Le Proche-Orient est à la croisée des chemins. La poursuite de la colonisation israélienne de la Palestine a conduit les négociations de paix dans l’impasse. Le désespoir risque de provoquer l’éclatement d’une troisième Intifada. A l’heure où les peuples arabes reprennent en mains leur destin, seule une reconnaissance généralisée de l’Etat de Palestine dans les frontières d’avant la guerre de 1967, avec Jérusalem-Est pour capitale, peut ouvrir une perspective nouvelle.

Or, le 24 septembre 2010, le président Barack Obama a proposé à l’Assemblée générale des Nations unies de « revenir l'année prochaine avec un accord qui amènera un nouvel Etat membre aux Nations unies, un Etat palestinien indépendant et souverain, qui vive en paix avec Israël ». Depuis, la plupart des Etats latino-américains ont reconnu cet Etat de Palestine.
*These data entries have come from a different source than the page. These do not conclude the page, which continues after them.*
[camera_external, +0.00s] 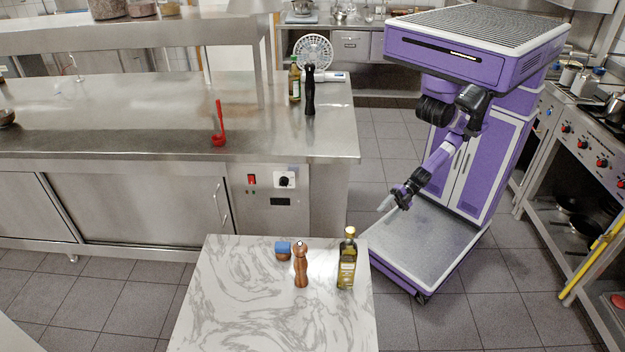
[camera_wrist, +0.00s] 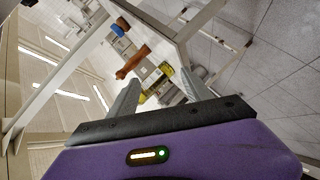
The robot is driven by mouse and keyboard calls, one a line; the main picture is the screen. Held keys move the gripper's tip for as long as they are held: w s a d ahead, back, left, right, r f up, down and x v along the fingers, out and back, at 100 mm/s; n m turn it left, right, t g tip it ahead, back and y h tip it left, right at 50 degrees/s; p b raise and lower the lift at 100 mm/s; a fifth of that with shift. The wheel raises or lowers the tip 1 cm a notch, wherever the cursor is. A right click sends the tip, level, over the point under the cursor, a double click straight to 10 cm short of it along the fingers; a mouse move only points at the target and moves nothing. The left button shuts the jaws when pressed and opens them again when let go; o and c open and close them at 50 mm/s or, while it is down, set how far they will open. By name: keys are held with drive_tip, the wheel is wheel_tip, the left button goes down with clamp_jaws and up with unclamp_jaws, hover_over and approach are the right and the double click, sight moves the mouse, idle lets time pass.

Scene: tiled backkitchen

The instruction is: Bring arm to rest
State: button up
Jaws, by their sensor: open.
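My gripper (camera_external: 386,204) is at the end of my arm, which hangs forward and down from the purple body in the external view. It is apart from the marble-topped table (camera_external: 225,305), just beyond its back right corner. In the wrist view my gripper (camera_wrist: 165,92) shows two separated grey fingers with nothing held between them. Beyond the fingers, the wooden pepper mill (camera_wrist: 131,63) and the oil bottle (camera_wrist: 166,69) appear in a tilted view, apart from the fingers.
A steel counter (camera_external: 130,120) stands at the left. A stove (camera_external: 600,125) stands at the right. Tiled floor (camera_external: 470,300) is free in front.

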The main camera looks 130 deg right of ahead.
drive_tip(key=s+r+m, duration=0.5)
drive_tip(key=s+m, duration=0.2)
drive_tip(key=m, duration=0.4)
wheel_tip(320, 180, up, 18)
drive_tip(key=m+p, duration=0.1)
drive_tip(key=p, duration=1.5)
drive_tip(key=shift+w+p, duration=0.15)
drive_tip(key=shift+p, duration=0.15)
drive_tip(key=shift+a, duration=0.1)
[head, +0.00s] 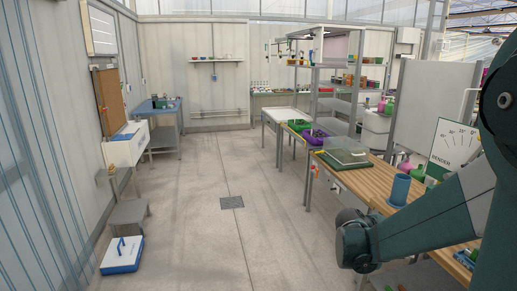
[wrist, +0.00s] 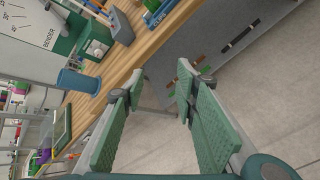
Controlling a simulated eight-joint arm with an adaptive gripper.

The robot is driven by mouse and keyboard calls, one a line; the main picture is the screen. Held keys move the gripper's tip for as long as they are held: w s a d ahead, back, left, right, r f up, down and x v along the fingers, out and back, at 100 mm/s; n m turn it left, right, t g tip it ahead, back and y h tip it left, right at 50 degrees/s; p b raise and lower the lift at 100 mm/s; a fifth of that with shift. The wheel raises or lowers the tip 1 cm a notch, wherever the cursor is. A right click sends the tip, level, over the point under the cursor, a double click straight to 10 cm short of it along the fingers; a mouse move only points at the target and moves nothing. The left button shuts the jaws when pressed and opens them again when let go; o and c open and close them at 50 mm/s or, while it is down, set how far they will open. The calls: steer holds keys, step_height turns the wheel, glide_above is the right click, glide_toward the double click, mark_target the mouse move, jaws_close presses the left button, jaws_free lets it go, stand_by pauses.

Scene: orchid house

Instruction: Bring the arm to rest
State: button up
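My gripper (wrist: 155,88) shows in the wrist view with its two green-padded fingers spread apart. Nothing is between them; the floor and a bench leg show through the gap. The fingertips are beside the front edge of the wooden bench (wrist: 140,52) as seen in this view; I cannot tell their height from it. In the head view my dark green arm reaches in from the right edge, in front of the bench (head: 376,184), with a rounded joint at lower middle right. My gripper cannot be made out in the head view.
On the bench stand a blue cylinder (head: 400,190), a clear-lidded green tray (head: 346,153) and a BENDER board (head: 453,148). The middle aisle floor is clear.

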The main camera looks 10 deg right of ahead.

Le 21 avril, le président de la République Nicolas Sarkozy a fait part au président palestinien Mahmoud Abbas de son « soutien très clair aux efforts visant la création d’un Etat palestinien ». Et le ministre des Affaires étrangères Alain Juppé estime que la reconnaissance de l’Etat palestinien est « une hypothèse qu’il faut avoir en tête », mais qu’ « il faut le faire avec l’Union européenne ». Laquelle s’est engagée, le 13 décembre dernier, à en faire autant « le moment venu ».

Ce moment est venu. Le président Mahmoud Abbas a entamé une tournée afin d’obtenir la reconnaissance de l’Etat de Palestine. En Israël même, des personnalités pour la plupart issues du Mossad, du Shin Bet, de l’armée et du monde des affaires ont rendu publique une « Initiative de paix israélienne » en faveur de  la création d’un Etat palestinien à côté de celui d’Israël. Cette initiative a été suivie d’une pétition dans le même sens signée par une soixantaine de personnalités dont dix-sept lauréats du Prix d’Israël, une des plus hautes distinctions en matière d’art, de sciences, de lettres, des universitaires comme Zeev Sternhell et Yirmiyahu Yovel, la fondatrice du parti Meretz Shulamit Aloni. Les signataires rappellent la résolution 181 de l’Assemblée générale de l’ONU du 29 novembre 1947, qui stipulait « la création d’un Etat juif et d’un Etat arabe indépendants », et reprennent plusieurs phrases de la Déclaration d’indépendance d’Israël du 14 mai 1948. Et ils ajoutent : « Nous avons regardé autour de nous, constaté ce qui se passe dans les pays voisins et nous nous sommes dit qu’il est temps pour les Israéliens de faire entendre leur voix. »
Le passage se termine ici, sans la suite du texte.